Hot beds were very popular in Victorian times. Once set up, they can be used to grow salad crops in winter, get a head-start on seed sowing in the spring (by up to a month), and for growing melons and any of the cucurbitaceae family in the summer. A hot bed provides bottom heat, using manure rather than electricity as the heat source, thus speeding up plant growth of seedlings and tender plants.
- The heat source: Fresh strawy manure - in a layer 60-90cm deep (after treading). As the manure breaks down, it generates heat. Tread it down well to compact it, ensuring a more even release of heat.
- The growing medium: A mixture of top soil and garden compost (ratio of 1:1) - this is placed on top of the manure in a layer 20cm-30cm thick.
The hot bed can be as deep and as wide as you want, as long as the ratio of manure to growing medium is 3:1. If you do decide to make the hot bed deeper, temperatures may rise above the optimum (24C) and plants may be scorched. It can be cooled down by adding water or leaves and garden debris to the mixture. Check temperatures regularly with a thermometer.
A hot bed can be made in a greenhouse or outdoors. Provide insulation in the form of wooden sides (4 pallets) and a cover if outside.
Leave the hot bed for a week to warm up.
There are several methods of making a hot bed.
- In a cold frame (the lid is useful for conserving the heat).

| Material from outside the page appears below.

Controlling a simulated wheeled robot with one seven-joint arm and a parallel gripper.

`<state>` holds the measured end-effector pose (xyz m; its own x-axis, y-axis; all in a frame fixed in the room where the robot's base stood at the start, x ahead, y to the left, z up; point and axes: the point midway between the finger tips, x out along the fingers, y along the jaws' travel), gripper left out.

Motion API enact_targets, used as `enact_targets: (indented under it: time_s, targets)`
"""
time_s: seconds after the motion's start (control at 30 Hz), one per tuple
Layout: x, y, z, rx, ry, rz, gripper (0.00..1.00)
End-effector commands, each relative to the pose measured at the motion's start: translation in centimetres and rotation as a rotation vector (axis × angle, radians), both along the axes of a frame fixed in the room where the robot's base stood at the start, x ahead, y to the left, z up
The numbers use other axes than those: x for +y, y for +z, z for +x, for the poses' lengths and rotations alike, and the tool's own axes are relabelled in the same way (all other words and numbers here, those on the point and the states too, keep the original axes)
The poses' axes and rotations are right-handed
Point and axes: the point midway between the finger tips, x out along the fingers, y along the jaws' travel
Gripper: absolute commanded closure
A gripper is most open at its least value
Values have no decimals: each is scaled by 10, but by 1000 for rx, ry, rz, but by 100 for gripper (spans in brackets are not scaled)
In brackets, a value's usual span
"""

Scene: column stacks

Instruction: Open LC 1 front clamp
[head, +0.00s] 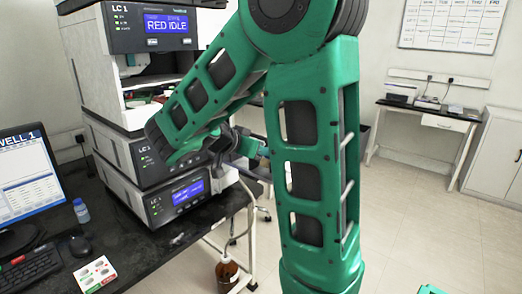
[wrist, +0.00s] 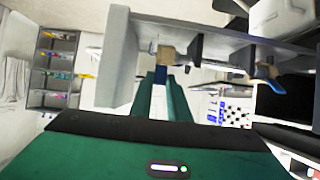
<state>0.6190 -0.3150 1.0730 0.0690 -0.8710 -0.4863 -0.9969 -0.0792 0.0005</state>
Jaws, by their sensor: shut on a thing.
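The LC 1 stack (head: 118,130) stands on the dark bench at the left, its top display reading RED IDLE. My gripper (head: 262,152) is beside the stack's right side, partly behind my green arm. In the wrist view my gripper (wrist: 164,76) has its two green fingers close together on a small blue clamp lever (wrist: 161,73), just below a tan block (wrist: 166,53) on a grey rail. A second clamp with a blue lever (wrist: 267,74) sits farther right along the rail. The clamps cannot be made out in the head view.
A monitor (head: 28,182), keyboard (head: 28,277) and small bottle (head: 81,210) are on the bench at left. A brown bottle (head: 228,272) with tubing is below the bench edge. Open floor lies to the right, before a side table (head: 428,115).

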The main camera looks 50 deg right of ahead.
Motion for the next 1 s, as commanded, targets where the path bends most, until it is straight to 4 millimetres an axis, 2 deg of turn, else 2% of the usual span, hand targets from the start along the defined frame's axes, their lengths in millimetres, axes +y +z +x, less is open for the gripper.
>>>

- In a pit, 60cm (24in) deep.
- Stakes and 4 pallets on the ground to keep the materials and heat in (see drawing).
- In a greenhouse.
What can I sow?
Seed can be sown direct in the soil layer, or in trays placed on top. After building your hot bed in January, small seeded crops like salad and radish can be directly sown on a well-worked fine tilth. A head start can be made by sowing trays of peas, beans, turnip and autumn cauliflower for transplanting outside. Courgettes and marrows can be directly planted in to the bed April/May. Experiment with different organic crops and tell us how you get on.
As a hotbed will only last for up to 2 months - contents will have to be removed and replaced with fresh materials. However, the material on top will be well decomposed and can be used directly on the garden in the spring. The bottom layers may have to be composted again to mature.